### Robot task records
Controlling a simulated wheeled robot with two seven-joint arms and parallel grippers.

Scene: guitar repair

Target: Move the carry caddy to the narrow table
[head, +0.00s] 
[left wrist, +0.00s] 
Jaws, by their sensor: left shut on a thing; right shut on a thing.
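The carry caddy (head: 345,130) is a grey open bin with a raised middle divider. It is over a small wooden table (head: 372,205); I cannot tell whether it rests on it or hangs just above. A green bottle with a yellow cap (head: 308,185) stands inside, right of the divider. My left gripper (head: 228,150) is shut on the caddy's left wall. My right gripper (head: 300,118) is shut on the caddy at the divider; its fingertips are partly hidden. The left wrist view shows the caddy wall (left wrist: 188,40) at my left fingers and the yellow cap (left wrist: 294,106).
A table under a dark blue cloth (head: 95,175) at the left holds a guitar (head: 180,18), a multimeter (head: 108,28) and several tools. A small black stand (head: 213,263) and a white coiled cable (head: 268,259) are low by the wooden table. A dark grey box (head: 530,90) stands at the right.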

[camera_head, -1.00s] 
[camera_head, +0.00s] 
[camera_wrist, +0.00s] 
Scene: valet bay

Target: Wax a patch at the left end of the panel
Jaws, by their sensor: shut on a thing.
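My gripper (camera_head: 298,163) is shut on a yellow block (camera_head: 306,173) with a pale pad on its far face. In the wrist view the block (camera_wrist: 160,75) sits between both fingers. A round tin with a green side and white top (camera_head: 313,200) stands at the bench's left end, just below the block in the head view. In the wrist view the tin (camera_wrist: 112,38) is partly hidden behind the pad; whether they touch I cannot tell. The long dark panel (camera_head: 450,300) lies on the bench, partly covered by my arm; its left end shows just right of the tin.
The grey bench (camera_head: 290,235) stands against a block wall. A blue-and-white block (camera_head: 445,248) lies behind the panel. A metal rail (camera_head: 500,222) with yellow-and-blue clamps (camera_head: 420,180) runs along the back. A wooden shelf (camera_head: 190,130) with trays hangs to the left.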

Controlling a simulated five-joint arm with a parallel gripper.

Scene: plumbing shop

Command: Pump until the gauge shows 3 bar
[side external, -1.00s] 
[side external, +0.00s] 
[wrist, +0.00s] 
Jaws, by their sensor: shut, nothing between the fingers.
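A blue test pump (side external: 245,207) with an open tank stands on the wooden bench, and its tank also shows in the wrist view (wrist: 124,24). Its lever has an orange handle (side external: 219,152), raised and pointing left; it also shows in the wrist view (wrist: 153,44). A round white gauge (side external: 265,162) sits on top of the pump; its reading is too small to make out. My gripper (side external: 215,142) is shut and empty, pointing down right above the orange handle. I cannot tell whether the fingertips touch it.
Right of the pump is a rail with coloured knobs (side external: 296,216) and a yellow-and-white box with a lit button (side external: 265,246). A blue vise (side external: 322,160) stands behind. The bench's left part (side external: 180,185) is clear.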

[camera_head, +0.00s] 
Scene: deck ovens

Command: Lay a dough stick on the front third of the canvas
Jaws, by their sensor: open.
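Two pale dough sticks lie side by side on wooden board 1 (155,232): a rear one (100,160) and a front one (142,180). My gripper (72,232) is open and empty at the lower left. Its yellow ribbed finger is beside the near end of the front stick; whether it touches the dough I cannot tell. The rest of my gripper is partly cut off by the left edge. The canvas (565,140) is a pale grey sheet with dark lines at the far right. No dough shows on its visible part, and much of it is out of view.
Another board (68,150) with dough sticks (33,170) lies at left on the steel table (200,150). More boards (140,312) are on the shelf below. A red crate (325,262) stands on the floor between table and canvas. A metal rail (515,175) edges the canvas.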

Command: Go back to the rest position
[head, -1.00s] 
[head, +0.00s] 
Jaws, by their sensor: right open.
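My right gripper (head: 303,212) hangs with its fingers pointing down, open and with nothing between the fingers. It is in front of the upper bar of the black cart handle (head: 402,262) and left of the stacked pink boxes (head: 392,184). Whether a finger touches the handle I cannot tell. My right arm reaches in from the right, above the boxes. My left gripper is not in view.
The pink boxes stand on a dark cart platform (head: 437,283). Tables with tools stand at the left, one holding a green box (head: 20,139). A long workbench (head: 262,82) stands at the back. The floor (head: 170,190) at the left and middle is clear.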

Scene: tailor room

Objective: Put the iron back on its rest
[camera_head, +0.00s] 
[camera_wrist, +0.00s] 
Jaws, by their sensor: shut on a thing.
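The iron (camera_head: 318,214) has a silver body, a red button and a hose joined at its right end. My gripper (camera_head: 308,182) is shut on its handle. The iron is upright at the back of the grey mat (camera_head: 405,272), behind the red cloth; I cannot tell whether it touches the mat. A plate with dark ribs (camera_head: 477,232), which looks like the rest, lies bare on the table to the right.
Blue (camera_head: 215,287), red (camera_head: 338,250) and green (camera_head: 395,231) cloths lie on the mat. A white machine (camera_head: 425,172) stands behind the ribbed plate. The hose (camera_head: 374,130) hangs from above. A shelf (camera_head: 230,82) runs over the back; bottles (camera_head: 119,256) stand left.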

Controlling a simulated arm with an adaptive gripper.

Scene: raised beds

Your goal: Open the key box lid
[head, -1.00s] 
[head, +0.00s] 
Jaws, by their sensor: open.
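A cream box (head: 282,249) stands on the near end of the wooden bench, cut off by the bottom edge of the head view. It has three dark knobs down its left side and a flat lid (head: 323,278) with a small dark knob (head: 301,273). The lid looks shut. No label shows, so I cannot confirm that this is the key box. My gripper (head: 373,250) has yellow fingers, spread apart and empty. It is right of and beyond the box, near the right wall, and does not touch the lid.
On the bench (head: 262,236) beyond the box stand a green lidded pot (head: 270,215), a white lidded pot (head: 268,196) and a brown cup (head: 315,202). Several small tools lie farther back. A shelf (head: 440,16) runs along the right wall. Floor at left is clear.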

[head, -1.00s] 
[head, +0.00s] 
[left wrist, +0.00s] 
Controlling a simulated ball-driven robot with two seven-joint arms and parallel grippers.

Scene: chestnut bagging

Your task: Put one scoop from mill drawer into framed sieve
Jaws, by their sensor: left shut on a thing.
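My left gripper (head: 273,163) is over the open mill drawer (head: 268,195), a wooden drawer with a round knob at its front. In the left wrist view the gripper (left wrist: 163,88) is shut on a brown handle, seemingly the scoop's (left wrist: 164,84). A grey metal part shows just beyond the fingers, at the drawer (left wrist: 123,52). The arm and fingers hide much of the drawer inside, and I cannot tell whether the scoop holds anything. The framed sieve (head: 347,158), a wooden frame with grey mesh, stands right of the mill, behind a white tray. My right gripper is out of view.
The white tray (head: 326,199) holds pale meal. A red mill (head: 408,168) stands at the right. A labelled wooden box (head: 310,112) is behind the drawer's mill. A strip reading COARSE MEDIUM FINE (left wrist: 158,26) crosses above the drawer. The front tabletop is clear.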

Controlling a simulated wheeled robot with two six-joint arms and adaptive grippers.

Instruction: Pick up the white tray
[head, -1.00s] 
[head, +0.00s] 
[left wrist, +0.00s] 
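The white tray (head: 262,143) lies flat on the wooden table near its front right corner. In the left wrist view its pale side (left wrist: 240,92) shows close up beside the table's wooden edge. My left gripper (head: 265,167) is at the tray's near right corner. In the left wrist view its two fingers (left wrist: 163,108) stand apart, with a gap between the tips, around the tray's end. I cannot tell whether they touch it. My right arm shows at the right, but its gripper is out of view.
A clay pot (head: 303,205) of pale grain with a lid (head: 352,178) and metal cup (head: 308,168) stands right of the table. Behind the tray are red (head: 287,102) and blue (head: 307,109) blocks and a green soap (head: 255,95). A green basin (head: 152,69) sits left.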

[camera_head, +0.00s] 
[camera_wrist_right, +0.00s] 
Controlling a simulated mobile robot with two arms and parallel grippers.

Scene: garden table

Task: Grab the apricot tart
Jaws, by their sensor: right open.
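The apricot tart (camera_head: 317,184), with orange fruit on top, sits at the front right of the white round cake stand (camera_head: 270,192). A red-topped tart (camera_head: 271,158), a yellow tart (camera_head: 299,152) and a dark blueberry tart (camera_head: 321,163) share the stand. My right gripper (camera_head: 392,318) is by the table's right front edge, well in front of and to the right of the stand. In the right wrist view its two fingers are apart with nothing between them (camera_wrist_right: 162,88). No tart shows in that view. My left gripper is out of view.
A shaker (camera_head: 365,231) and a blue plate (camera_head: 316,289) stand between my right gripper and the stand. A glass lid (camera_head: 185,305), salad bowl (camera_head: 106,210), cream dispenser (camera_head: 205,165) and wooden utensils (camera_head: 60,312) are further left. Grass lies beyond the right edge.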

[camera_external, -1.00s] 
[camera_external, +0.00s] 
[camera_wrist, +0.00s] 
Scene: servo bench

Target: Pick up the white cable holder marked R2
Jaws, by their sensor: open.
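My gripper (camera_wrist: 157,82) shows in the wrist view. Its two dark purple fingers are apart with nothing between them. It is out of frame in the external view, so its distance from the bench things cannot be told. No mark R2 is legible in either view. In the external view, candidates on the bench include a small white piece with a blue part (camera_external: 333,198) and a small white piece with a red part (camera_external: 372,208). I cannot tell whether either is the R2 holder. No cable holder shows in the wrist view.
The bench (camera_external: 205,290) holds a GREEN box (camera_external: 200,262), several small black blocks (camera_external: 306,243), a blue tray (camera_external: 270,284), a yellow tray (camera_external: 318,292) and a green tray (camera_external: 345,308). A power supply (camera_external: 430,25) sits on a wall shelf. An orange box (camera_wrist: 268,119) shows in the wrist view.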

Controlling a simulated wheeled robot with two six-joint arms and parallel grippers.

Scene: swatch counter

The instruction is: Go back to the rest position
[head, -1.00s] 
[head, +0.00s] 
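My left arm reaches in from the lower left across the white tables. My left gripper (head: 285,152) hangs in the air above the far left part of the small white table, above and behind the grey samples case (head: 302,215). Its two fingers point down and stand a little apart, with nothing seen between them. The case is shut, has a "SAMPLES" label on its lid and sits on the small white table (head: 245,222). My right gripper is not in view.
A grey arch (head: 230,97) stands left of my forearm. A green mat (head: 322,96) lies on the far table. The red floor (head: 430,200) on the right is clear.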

### Written task
Pull every line containing "adaptive" out of the data above.

### Completed exercise
Controlling a simulated arm with an adaptive gripper.
Controlling a simulated wheeled robot with two six-joint arms and adaptive grippers.

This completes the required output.